Aqui está uma chapa "fresquinha" do III Colóquio da Identidade Macaense  - assim mesmo, com esta denominação. Eu juro por tudo o que quiserem, e se isso ajudar, ponho-me até de joelhos em cima de milho cru partido, batendo com os punhos cerrados no peito em memória dos mártires da revolução, que não vos estou a tentar "ensinar" nada, nem a ser arrogante, ou sequer a apontar para qualquer equívoco que se esteja a cometer da parte de seja quem for. Agora, muito respeitosamente, e prostrado na passadeira do salão do trono em frente ao rei, permitam-me que pergunte o seguinte: o que entendem exactamente por "identidade", e já agora se acham que isso é alguma condição "sine qua-non" para se fazer seja o que for? A sério, isto não chega a ser uma recomendação, sequer, mas  no vosso lugar eu não ligava muito a isso da identidade, ou pelo menos não fazia disso nenhuma prioridade. Fui à primeira reunião subordinada ao tema, e fiquei sem entender muito bem o que se pretendia, ainda que tivessem sido ditas meia dúzia de coisas que se calhar só pecam pela demora, mas e agora? Estão a tentar "descobrir a identidade", como se isso fosse um jogo de Sudoku, ou as Palavras Cruzadas? Realizou-se um "inquérito sobre a identidade macaense", leio eu, e o que se procura saber, exactamente? Se a "identidade" tem comido bem e dormido o número de horas suficiente. Se a intenção inicial era definir, ou procurar, ou detectar, sei lá, a identidade macaense, como é que aparece um inquérito subordinado à mesma? Nesse caso, as conclusões teriam que se retirar com base nos critérios em que assenta essa identidade, a mesma que ainda não se sabe bem qual é, ou do que se trata.

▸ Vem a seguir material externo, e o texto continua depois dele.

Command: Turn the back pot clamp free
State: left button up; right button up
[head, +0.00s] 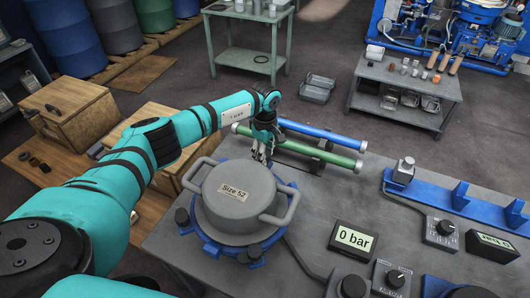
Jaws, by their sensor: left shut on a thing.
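A grey lidded pot (222,214) with two side handles and a "Size 52" label sits in a blue ring base (211,246) on the grey bench. Dark clamp knobs stand on the ring at the left (182,217) and at the front (254,252). My left gripper (261,158) reaches down at the back edge of the pot, where the back pot clamp is. Its fingers are shut on something there, most likely that clamp, which the gripper and pot hide. My right gripper is not in view.
A green tube (335,159) and a blue tube (320,132) lie on a rack behind the pot. A "0 bar" display (354,239) and knob boxes (391,278) stand to the right. A blue rail (430,193) lies farther right. Wooden boxes (72,112) stand at the left.

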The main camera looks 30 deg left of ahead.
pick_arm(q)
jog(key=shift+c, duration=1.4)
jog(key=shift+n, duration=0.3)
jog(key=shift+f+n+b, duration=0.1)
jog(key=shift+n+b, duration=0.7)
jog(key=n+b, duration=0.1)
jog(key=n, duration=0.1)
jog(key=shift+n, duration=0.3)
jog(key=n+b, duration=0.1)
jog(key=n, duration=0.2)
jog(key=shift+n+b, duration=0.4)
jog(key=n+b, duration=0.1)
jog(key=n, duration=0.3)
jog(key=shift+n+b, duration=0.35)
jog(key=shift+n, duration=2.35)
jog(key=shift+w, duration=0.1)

Não estou a disparatar, nem a "gozar com a vossa cara", p'la mor de Deus, mas ponham esta sugestão no fundo da caixa, e considerem-na apenas quando já nada resultar, ou combinem-na com outra para a tornar mais digerível: esqueçam isso da identidade. Já têm uma, todos têm, e se por "identidade" entendem uma coisa assim com tradição, um nome que a precede e anuncia, um sinónimo de qualidade, algo como o queijo Castelões ou a água das Pedras, deixem-me mostrar-vos uma coisa:


Calma, não se assustem, são apenas os pauliteiros de Miranda de Douro, que por incrível que pareça, têm tanto em comum com os macaenses que até parece que fazem de propósito. Têm esta tradição que consiste em vestirem-se com a toalha da mesa da sala para andarem aos pulinhos a bater com uns paus uns nos outros, como se estivessem a apanhar moscas invisíveis (e não apanham uma, pasme-se). E sabem o que mais? Têm uma língua super-parecida com o patuá: o Mirandês! E não é tudo: o tal Mirandês é reconhecido como segunda língua oficial em Portugal, e falado por...bom, não vale a pena ver os números, mas é falado em Miranda do Douro e arredores. E isto diz-me o quê? A mim, nada, e para eles também não é "tudo na vida", e aí é que está o meio. Um indivíduo de Miranda de Douro não é obrigado a andar aos pulinhos e a bater com paus, nem a dominar o dialecto Mirandês para se considerar também ele um Mirandês.  Tudo bem, eles andam "à larga", porque não correm o risco de se "diluir", nem têm uma China ao lado que os possa "papar", e perante toda esta largueza, nem dão valor ao bem precioso que têm, e que não interessa a mais ninguém senão a eles. Mas eles pediram alguma coisa? Fazem o que fazem, são eles próprios, e à conta disso são conhecidos - não "famosos", atenção. E se esta tradição de bater com os paus acabasse, apesar de existirem escolas (?) que a ensinam e tudo? Deixariam de ser eles mirandeses? Claro que não, e para mim continuavam a ser o que sempre foram, que eu não sou, e que não me diz nada. Eu tenho a minha identidade, que se calhar não anima festas de casamento, nem se apresenta em arraiais entre a matança do bácoro e a procissão em homenagem à N. Sra. de Ai-Jesus-Apaga-a-Luz, mas não precisa disso para coisa nenhuma, nem eu me sentiria sem identidade caso não fosse devidamente promovida e publicitada. Outro exemplo, numa outra perspectiva:


É possível que haja quem não saiba ou se recorde do nome destes objectos, mas isso não é mau, de todo - é sinal que não vive rodeado de bosta de vaca. Exacto, uns podem conhecer estas tilintantes campainhas por "badalos", mas chamando o que os bois usam ao pescoço pelos nomes, são "chocalhos". Yep, querem ver?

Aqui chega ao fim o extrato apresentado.